The film’s three sections take their titles from the boy’s names or nicknames at successive points in his life. In the first, “Little,” he is a frightened 9-year-old boy (played by Alex R. Hibbert) who is first seen running from a gang of taunting schoolkids. He takes shelter in an abandoned crack house, where he is accidentally discovered by Juan (Mahershala Ali), a Cuban-born local drug dealer who takes the boy, who is refusing to speak, back to his home and tries, along with his girlfriend Teresa (Janelle Monáe), to get him to open up.
Little’s single mother Paula (Naomie Harris) is, we soon discover, a crack addict. Juan’s home becomes a refuge for Little and, contrary to what we may fear, the bond they share – a boy needing a father figure, a man wanting a son – does not morph into something ugly. Little isn’t abused or groomed for drug dealing. Teresa is equally caring. When Little, eating lunch with them, quietly asks the meaning of a gay slur that he has been called in school, Juan’s answer is compassionate and caring. Teresa says, “There’s nothing but love and pride in this house.”
Is it unrealistic that a man like Juan could be such a dream dad, or that his home could serve as a haven? Only if you are accustomed to the usual exploitative melodramatics that often accompany movies about African-Americans, especially those centering on drug addiction and poverty. Jenkins doesn’t ignore the plagues of Juan’s livelihood; it turns out, for example, that he supplies crack to Little’s mother. But “Moonlight,” for each of its protagonists, is about the indefinability of identity. People are not always what they seem to be.
The second section, “Chiron,” taking its title from the boy’s given name, shows him in high school, where he seems like a friendless outsider except for his childhood buddy, Kevin (Jharrel Jerome), with whom he shares a moment of tentative sexual intimacy one moonlit night at the beach. (Chiron is played by doleful-eyed Ashton Sanders.) The woeful repercussions of that intimacy incite a rage that eventually leads a decade later to the film’s third chapter, “Black,” where Chiron, nicknamed Black, and played by Trevante Rhodes, has been released from juvenile prison in Atlanta and is now a bulked-up, bling-infested drug dealer bearing no resemblance to his earlier incarnations. A call from Kevin (André Holland) in Florida prompts a wary, tender nighttime reunion between the two in a diner that Kevin owns and operates. Jenkins moves the story along with a tempo often slow-paced enough to seem trancelike. He captures the stillnesses in these people’s lives. His deliberately “poetic” approach is often at odds with the hard-edged narrative. It also serves to mythologize, to an extent, what we are seeing: When the two boys, for example, look out at a moonlit sea, the overweening sentimentality of the scene has an iconic cachet: We are being told, gently but firmly, how to feel.

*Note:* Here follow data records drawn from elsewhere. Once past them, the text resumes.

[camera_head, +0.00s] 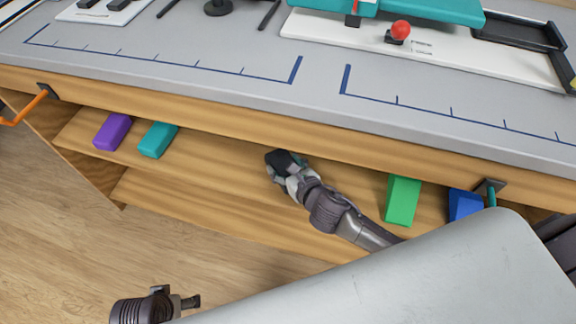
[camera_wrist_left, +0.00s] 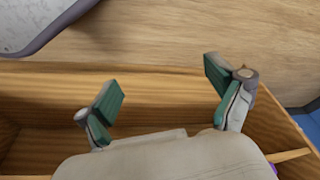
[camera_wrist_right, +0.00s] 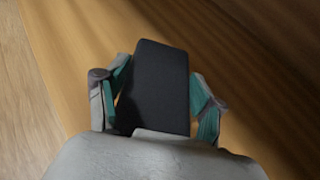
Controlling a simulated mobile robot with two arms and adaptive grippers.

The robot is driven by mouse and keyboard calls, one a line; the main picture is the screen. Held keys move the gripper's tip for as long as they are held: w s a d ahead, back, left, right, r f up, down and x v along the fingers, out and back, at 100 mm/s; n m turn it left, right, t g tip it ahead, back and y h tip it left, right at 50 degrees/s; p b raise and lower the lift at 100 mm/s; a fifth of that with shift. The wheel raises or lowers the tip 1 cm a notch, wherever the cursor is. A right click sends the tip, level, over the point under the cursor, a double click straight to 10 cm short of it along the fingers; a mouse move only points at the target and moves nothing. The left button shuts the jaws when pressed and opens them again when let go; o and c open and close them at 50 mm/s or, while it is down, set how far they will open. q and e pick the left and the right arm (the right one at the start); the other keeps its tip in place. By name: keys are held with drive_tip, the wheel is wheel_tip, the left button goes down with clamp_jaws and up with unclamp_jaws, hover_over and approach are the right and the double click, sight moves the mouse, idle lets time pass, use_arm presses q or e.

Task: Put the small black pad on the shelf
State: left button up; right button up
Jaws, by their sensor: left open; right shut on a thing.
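The small black pad (camera_wrist_right: 160,85) is held between the two fingers of my right gripper (camera_wrist_right: 160,100) in the right wrist view. In the head view the right gripper (camera_head: 282,172) reaches in over the upper shelf (camera_head: 225,160) under the workbench, and the dark pad (camera_head: 280,158) shows at its tip. I cannot tell whether the pad touches the shelf board. My left gripper (camera_head: 178,300) is low at the bottom of the head view, away from the shelf. In the left wrist view its fingers (camera_wrist_left: 165,100) are spread and empty.
A purple block (camera_head: 112,131) and a teal block (camera_head: 158,140) lie on the shelf to the left. A green block (camera_head: 402,199) and a blue block (camera_head: 465,205) are on the right. The grey benchtop (camera_head: 200,55) overhangs the shelf. Bare shelf lies between the teal block and my right gripper.

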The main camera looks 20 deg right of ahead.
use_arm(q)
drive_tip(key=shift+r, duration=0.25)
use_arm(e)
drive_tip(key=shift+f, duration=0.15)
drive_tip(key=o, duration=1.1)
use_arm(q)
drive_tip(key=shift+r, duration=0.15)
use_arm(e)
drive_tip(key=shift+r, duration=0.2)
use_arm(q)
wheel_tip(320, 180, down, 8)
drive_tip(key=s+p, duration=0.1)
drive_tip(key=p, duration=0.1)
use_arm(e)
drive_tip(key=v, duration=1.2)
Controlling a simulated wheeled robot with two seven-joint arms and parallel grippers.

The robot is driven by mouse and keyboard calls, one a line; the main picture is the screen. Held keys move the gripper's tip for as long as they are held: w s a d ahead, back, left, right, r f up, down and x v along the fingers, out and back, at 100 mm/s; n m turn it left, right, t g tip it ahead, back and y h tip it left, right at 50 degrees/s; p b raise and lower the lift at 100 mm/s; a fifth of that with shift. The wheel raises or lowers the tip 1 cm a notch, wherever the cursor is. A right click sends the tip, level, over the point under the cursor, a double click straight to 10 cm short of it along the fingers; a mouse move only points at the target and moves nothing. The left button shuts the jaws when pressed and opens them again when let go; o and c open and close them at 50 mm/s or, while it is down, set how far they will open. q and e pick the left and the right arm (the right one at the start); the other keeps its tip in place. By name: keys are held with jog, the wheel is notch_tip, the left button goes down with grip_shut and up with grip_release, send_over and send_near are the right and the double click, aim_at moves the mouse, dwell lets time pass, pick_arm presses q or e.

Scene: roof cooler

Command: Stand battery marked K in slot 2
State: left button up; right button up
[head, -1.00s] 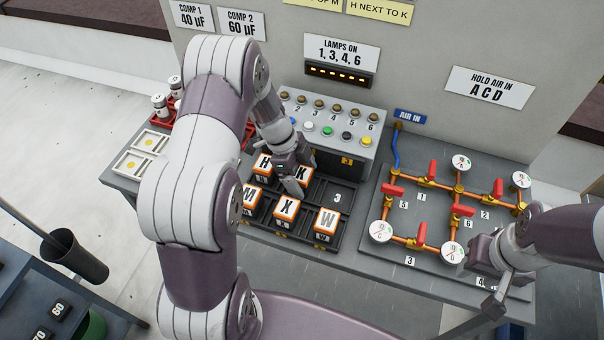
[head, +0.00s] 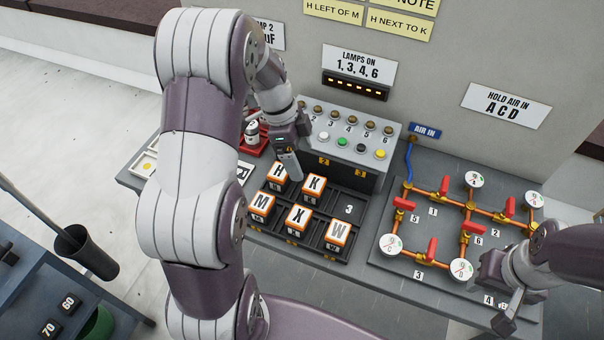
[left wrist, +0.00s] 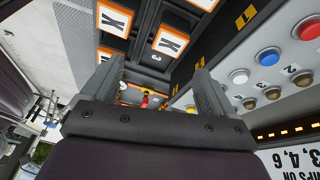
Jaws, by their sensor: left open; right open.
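Battery K (head: 313,187), an orange-and-white block with a black K on top, stands upright in the back row of the black rack (head: 340,250), between battery H (head: 278,176) and the empty bay marked 3. It also shows in the left wrist view (left wrist: 172,42). My right gripper (head: 497,292) is open over the valve panel's right front.
Batteries M (head: 262,206), X (head: 297,219) and W (head: 338,234) fill the front row. The lamp box (head: 350,150) stands close behind the rack. The valve panel (head: 400,258) is to the right. Notes on the wall read "H left of M" and "H next to K".

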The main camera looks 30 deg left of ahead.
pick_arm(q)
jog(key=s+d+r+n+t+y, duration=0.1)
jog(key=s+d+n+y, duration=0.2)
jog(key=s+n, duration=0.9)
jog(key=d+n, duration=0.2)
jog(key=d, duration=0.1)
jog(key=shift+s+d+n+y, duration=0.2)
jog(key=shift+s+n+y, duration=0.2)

The poeticization may explain why Jenkins cast three actors as Chiron who all, in varying ways, are near-mute, almost sculptural figures. If any of these actors had been encouraged to play up his emotions, the trancelike mood might have been broken. I often wish it had been. Too often “poetic” in “Moonlight” becomes “precious.” Given that this movie has at its center Chiron – with his resonant, and more often not-so-resonant, blankness – it is nevertheless the people around him who hold sway.
Full-out, richly layered acting need not clash with the mood, as triumphantly demonstrated by Ali, Harris, Holland, and Monáe. There may not be a better quartet of performances in a single movie this year.
So few unexploitative movies are made about young black men, especially young black gay men, that the overpraise for this frail, sweet, discursive fantasia is understandable – and forgivable. It’s a beautiful film around the edges. Grade: B (Rated R for some sexuality, drug use, brief violence, and language throughout.)